Label custom NER in pandas dataframe


I have a dataframe with 3 columns: 'text', 'in', 'tar' of type(str, list, list) respectively.

                   text                                       in       tar
0  This is an example text that I use in order to  ...       [2]       [6]
1  Discussion: We are examining the possibility of ...       [3]     [6, 7]

in and tar represent specific entities that I want to tag into the text, and they return the position of each found entity term in the text.

For example, at the 2nd row of the dataframe where in = [3], I want to take the 3rd word from text column (i.e.: "are") and label it as <IN>are</IN>.

Similarly, for the same row, since tar = [6,7], I also want to take the 6th and 7th word from text column (i.e. "possibility", "of") and label them as <TAR>possibility</TAR>, <TAR>of</TAR>.

Can someone help me how to do this?


Solution

  • This is not the most optimal implementation but is worth getting inspiration.

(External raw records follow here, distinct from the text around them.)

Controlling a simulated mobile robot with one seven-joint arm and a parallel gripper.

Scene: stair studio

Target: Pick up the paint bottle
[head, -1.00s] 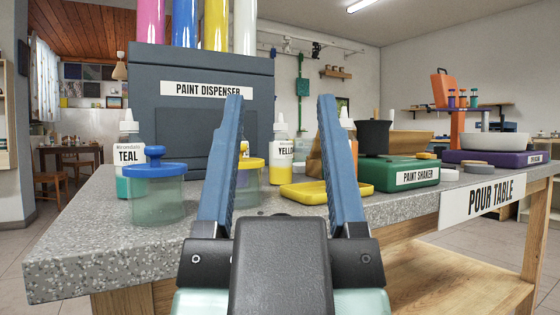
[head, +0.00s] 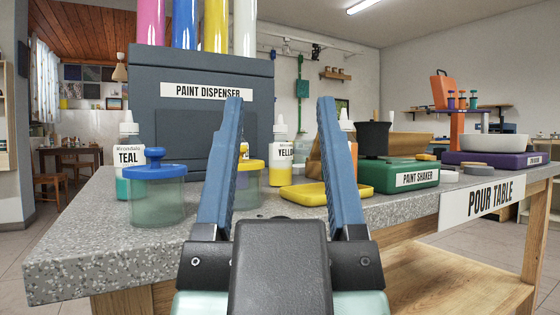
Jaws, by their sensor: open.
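Several white dropper-topped paint bottles stand on the speckled table. The teal bottle (head: 124,155) is at the left, partly behind a blue-lidded jar. The yellow bottle (head: 280,158) stands upright near the middle, seen between my fingers. An orange bottle (head: 348,128) is mostly hidden behind my right finger and a brown object. My gripper (head: 280,103) is open and empty, its two blue fingers apart in front of the table. It touches no bottle that I can see.
The blue-lidded jar (head: 156,196) and a yellow-lidded jar (head: 249,190) flank my left finger. A yellow tray (head: 302,195) lies before the yellow bottle. The green paint shaker (head: 405,177) is right, the grey paint dispenser (head: 200,65) behind. The table's (head: 120,240) front left is clear.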

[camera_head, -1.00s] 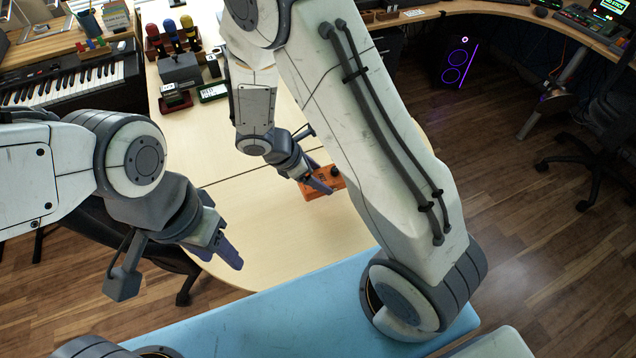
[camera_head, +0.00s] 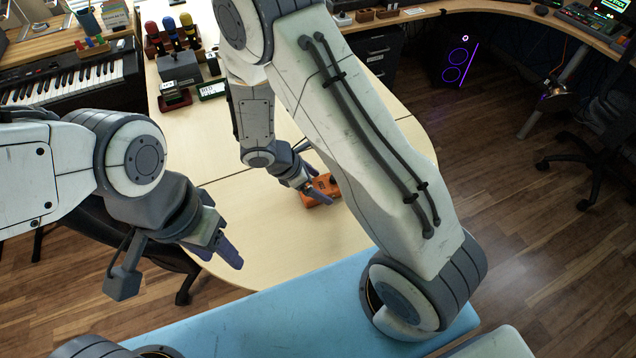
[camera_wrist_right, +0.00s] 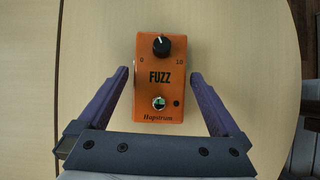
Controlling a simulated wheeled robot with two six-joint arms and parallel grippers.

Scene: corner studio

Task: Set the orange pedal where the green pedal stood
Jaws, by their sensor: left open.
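The orange pedal (camera_head: 333,185), marked FUZZ, lies on the pale wooden table. In the right wrist view the orange pedal (camera_wrist_right: 159,95) is upright between my right gripper's fingers, knob end away from the gripper. My right gripper (camera_wrist_right: 159,77) is open, with a narrow gap on each side of the pedal. In the head view the right gripper (camera_head: 319,193) partly covers the pedal. My left gripper (camera_head: 232,255) is open and empty over the table's near left edge, apart from the pedal. I cannot make out a green pedal for certain.
The pale table (camera_head: 260,225) is bare around the pedal. At its far left stand a grey box (camera_head: 180,68), a dark green-edged item with a pale label (camera_head: 212,90) and a rack of coloured bottle-like things (camera_head: 170,35). A keyboard (camera_head: 70,75) stands further left.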

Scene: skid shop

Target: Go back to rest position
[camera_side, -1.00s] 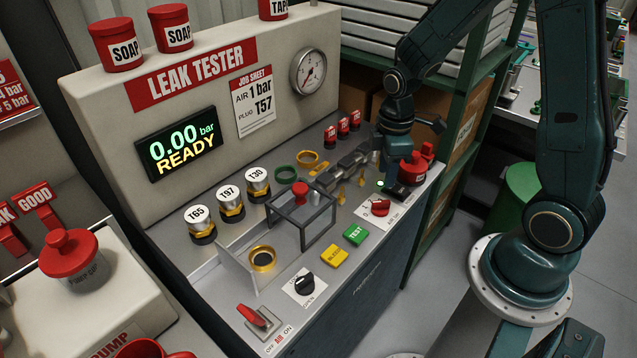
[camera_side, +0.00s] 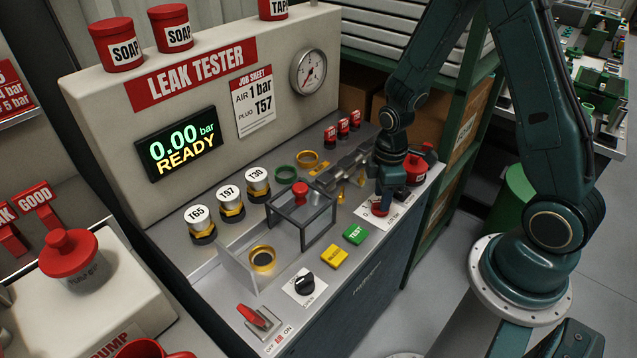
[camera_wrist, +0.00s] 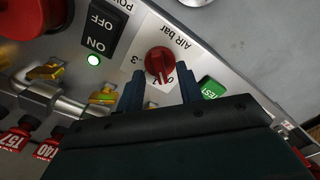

    data = {'text': ['This is an example text that I use in order to',
                     'Discussion: We are examining the possibility of the'],
            'in': [[2], [3]],
            'tar': [[6], [6, 7]]}
    df = pd.DataFrame(data)
    cols = list(df.columns)[1:]
    new_text = []
    for idx, row in df.iterrows():
        temp = list(row['text'].split())
        for pos, word in enumerate(temp):
            for col in cols:
                if pos in row[col]:
                    temp[pos] = f'<{col.upper()}>{word}</{col.upper()}>'
        new_text.append(' '.join(temp))
    df['text'] = new_text
    print(df.text.to_list())
    

    output:

    ['This is <IN>an</IN> example text that <TAR>I</TAR> use in order to', 
     'Discussion: We are <IN>examining</IN> the possibility <TAR>of</TAR> <TAR>the</TAR>']
    

    UPDATE 1

    Merging consecutive occurrence of the similar tags can be done like below:

    data = {'text': ['This is an example text that I use in order to',
                     'Discussion: We are examining the possibility of the'],
            'in': [[2], [3, 4, 5]],
            'tar': [[6], [6, 7]]}
    df = pd.DataFrame(data)
    cols = list(df.columns)[1:]
    new_text = []
    for idx, row in df.iterrows():
        temp = list(row['text'].split())
        for pos, word in enumerate(temp):
            for col in cols:
                if pos in row[col]:
                    temp[pos] = f'<{col.upper()}>{word}</{col.upper()}>'
        new_text.append(' '.join(temp))
        
    df['text'] = new_text
    for col in cols:
        df['text'] = df['text'].apply(lambda text:text.replace("</"+col.upper()+"> <"+col.upper()+">", " "))
    print(df.text.to_list())
    

    output:

    ['This is <IN>an</IN> example text that <TAR>I</TAR> use in order to', 'Discussion: We are <IN>examining the possibility</IN> <TAR>of the</TAR>']